Tujuan PEB ialah untuk mengatur koordinasi dan kerjasama antar-pabrik gula di
Jawa Tengah dan Jawa Timur dalam produksi, pemasaran dan juga dalam aspek sosial-budaya
yang ada hubungannya dengan politik-ekonomi pabrik gula.
PEB mendirikan
perkumpulan dengan nama Jam’iyatul Hasanah yang bertujuan untuk menghimpun
guru-guru agama dan membiayai mereka untuk mengajarkan agama Islam kepada
buruh-buruh di pabrik gula.
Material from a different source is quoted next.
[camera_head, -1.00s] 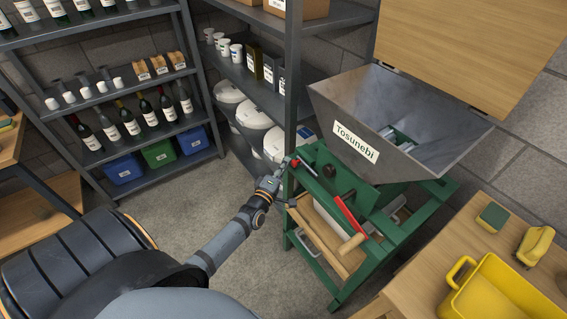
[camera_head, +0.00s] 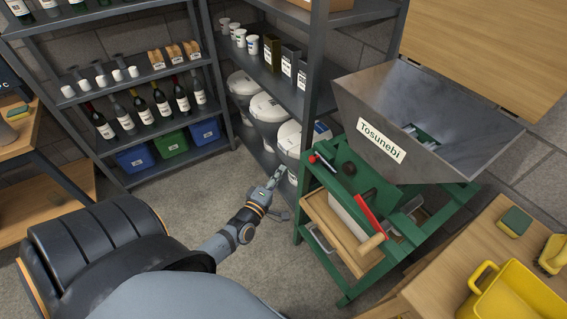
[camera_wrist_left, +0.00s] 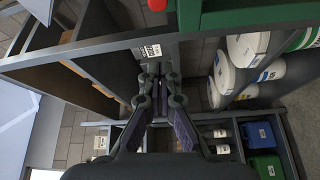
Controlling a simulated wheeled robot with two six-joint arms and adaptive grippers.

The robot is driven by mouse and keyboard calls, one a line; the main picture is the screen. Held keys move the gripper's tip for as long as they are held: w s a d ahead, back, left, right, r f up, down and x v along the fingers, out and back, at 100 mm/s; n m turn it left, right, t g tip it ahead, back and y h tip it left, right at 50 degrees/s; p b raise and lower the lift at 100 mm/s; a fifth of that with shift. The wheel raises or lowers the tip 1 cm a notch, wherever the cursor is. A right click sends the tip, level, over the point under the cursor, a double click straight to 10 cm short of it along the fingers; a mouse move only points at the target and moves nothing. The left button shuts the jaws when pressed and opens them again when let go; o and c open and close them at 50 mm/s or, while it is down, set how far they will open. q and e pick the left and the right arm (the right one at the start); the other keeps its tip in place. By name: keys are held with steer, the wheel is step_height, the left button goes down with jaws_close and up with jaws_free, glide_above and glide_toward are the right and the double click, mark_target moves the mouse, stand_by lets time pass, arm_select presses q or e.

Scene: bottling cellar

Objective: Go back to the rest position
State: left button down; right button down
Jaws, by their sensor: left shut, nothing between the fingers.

Dengan demikian, fitnahan terhadap Pengurus Besar
Muhammadiyah semakin besar karena Pengurus Besar Muhammadiyah dianggap telah
bekerja-sama dan menerima dana dari PEB yang merupakan kaki-tangan Belanda.
Namun fitnahan tersebut bisa diatasi dengan keterbukaan dalam kepemimpinan K.H.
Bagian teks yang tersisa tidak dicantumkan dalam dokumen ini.